PROMPT
Extract each line of the data and write it out again exactly.

INFORMATION SHOWN

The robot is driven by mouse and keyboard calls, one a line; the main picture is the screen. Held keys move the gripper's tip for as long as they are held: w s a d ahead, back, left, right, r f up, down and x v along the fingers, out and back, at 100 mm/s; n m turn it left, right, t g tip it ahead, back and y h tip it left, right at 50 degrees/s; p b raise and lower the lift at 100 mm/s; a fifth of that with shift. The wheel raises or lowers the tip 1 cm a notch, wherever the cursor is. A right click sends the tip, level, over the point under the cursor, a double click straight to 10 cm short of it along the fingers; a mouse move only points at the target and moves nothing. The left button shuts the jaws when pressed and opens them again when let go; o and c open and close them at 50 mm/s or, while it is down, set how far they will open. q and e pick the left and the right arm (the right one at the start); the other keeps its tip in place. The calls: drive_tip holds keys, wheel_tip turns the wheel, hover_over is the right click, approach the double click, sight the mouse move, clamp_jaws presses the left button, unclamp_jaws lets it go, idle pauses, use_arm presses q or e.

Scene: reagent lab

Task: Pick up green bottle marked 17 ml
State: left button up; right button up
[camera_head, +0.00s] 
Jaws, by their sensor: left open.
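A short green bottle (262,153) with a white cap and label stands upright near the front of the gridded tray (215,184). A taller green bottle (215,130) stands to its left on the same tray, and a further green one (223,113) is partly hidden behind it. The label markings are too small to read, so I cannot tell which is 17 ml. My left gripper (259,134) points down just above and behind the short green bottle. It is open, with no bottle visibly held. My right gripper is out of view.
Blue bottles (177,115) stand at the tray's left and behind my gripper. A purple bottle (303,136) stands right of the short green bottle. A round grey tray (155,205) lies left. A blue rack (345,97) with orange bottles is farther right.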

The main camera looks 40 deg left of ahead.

RESULT OF THE TASK
The robot is driven by mouse and keyboard calls, one a line; the main picture is the screen. Held keys move the gripper's tip for as long as they are held: w s a d ahead, back, left, right, r f up, down and x v along the fingers, out and back, at 100 mm/s; n m turn it left, right, t g tip it ahead, back and y h tip it left, right at 50 degrees/s; p b raise and lower the lift at 100 mm/s; a fifth of that with shift. The wheel raises or lowers the tip 1 cm a notch, wherever the cursor is. A right click sends the tip, level, over the point under the cursor, a double click straight to 10 cm short of it along the fingers; a mouse move only points at the target and moves nothing. The left button shuts the jaws when pressed and opens them again when let go; o and c open and close them at 50 mm/s or, while it is down, set how far they will open. q and e pick the left and the right arm (the right one at the start); the other keeps its tip in place. The calls: drive_tip holds keys, wheel_tip turns the wheel, hover_over is the right click, approach the double click, sight the mouse move, clamp_jaws presses the left button, unclamp_jaws lets it go, idle pauses, use_arm presses q or e.

Scene: reagent lab

Task: Pick up green bottle marked 17 ml
State: left button up; right button up
[camera_head, +0.00s] 
Jaws, by their sensor: left open.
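A short green bottle (262,153) with a white cap and label stands upright near the front of the gridded tray (215,184). A taller green bottle (215,130) stands to its left on the same tray, and a further green one (223,113) is partly hidden behind it. The label markings are too small to read, so I cannot tell which is 17 ml. My left gripper (259,134) points down just above and behind the short green bottle. It is open, with no bottle visibly held. My right gripper is out of view.
Blue bottles (177,115) stand at the tray's left and behind my gripper. A purple bottle (303,136) stands right of the short green bottle. A round grey tray (155,205) lies left. A blue rack (345,97) with orange bottles is farther right.

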The main camera looks 40 deg left of ahead.

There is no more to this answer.